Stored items
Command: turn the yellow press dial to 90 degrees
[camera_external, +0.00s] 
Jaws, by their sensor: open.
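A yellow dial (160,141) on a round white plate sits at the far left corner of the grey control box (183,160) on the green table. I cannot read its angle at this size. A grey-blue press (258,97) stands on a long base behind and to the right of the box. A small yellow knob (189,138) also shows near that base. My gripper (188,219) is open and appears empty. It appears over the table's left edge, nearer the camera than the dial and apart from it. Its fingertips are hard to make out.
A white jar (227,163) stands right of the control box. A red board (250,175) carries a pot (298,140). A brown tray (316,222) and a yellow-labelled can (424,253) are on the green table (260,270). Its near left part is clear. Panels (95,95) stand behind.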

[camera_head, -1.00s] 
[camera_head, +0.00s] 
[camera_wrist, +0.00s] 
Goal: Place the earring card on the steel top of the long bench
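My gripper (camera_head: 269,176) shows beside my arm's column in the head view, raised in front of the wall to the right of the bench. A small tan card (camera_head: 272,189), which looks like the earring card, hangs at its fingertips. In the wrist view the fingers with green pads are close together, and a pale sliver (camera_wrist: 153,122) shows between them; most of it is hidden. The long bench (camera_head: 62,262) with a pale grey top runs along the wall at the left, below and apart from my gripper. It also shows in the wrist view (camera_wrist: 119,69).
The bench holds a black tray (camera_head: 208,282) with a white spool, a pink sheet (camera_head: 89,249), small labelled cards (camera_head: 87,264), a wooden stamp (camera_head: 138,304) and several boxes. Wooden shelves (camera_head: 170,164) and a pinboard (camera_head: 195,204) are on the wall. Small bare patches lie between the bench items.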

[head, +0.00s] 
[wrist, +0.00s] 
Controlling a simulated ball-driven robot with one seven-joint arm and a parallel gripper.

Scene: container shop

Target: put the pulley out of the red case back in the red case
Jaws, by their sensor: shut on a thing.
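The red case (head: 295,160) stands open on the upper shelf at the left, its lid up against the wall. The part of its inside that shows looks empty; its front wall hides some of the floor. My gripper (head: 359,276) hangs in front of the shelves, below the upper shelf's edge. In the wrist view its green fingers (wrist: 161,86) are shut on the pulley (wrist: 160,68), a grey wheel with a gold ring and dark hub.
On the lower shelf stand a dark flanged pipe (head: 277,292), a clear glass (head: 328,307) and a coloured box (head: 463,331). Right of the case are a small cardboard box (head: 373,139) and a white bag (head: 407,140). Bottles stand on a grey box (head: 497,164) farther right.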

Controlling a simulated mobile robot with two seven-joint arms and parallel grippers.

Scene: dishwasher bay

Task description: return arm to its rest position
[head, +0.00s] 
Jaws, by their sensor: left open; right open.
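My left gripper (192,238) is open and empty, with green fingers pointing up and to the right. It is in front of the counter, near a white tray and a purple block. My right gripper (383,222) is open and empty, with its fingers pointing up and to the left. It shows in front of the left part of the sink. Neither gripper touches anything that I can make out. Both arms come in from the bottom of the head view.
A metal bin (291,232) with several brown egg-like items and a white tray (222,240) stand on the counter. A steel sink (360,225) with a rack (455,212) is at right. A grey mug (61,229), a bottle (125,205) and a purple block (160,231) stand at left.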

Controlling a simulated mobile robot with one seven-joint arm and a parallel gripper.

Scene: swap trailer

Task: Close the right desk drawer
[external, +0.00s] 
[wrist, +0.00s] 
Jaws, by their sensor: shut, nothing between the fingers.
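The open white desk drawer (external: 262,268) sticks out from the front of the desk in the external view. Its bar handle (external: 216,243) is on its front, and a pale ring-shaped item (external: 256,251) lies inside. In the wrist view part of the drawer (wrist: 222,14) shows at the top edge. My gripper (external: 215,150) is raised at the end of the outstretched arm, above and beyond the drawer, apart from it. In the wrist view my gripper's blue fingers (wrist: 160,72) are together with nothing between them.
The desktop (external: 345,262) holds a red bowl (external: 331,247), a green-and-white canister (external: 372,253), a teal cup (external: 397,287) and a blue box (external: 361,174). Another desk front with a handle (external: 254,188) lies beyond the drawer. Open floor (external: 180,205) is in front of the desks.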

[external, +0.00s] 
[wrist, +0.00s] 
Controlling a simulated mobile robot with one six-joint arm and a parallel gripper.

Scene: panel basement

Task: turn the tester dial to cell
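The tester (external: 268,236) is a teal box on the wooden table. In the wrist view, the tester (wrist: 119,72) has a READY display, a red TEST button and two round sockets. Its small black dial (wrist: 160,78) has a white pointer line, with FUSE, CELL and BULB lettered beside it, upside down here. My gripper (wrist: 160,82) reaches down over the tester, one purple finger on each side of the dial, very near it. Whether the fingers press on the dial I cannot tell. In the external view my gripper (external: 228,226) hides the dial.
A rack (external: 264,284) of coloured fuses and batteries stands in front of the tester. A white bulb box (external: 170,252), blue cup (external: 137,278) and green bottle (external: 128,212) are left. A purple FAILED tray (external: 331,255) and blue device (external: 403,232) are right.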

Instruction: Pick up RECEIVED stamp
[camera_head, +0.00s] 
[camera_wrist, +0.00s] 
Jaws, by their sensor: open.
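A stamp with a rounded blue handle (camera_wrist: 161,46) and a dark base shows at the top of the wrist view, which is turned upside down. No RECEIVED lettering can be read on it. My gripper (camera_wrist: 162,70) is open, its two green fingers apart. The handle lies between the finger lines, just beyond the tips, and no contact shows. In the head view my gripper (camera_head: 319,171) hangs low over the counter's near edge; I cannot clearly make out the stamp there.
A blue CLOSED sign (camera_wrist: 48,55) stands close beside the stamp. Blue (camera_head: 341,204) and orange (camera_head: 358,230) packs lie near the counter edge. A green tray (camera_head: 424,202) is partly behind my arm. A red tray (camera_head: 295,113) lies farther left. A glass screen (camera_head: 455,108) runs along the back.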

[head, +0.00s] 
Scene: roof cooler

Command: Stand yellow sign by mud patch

# YOUR OBJECTIVE:
Extract each line holding the string "Controlling".

# ANSWER TO THIS EXERCISE:
Controlling a simulated ball-driven robot with one seven-joint arm and a parallel gripper.
Controlling a simulated mobile robot with two seven-joint arms and parallel grippers.
Controlling a simulated mobile robot with one seven-joint arm and a parallel gripper.
Controlling a simulated mobile robot with one six-joint arm and a parallel gripper.

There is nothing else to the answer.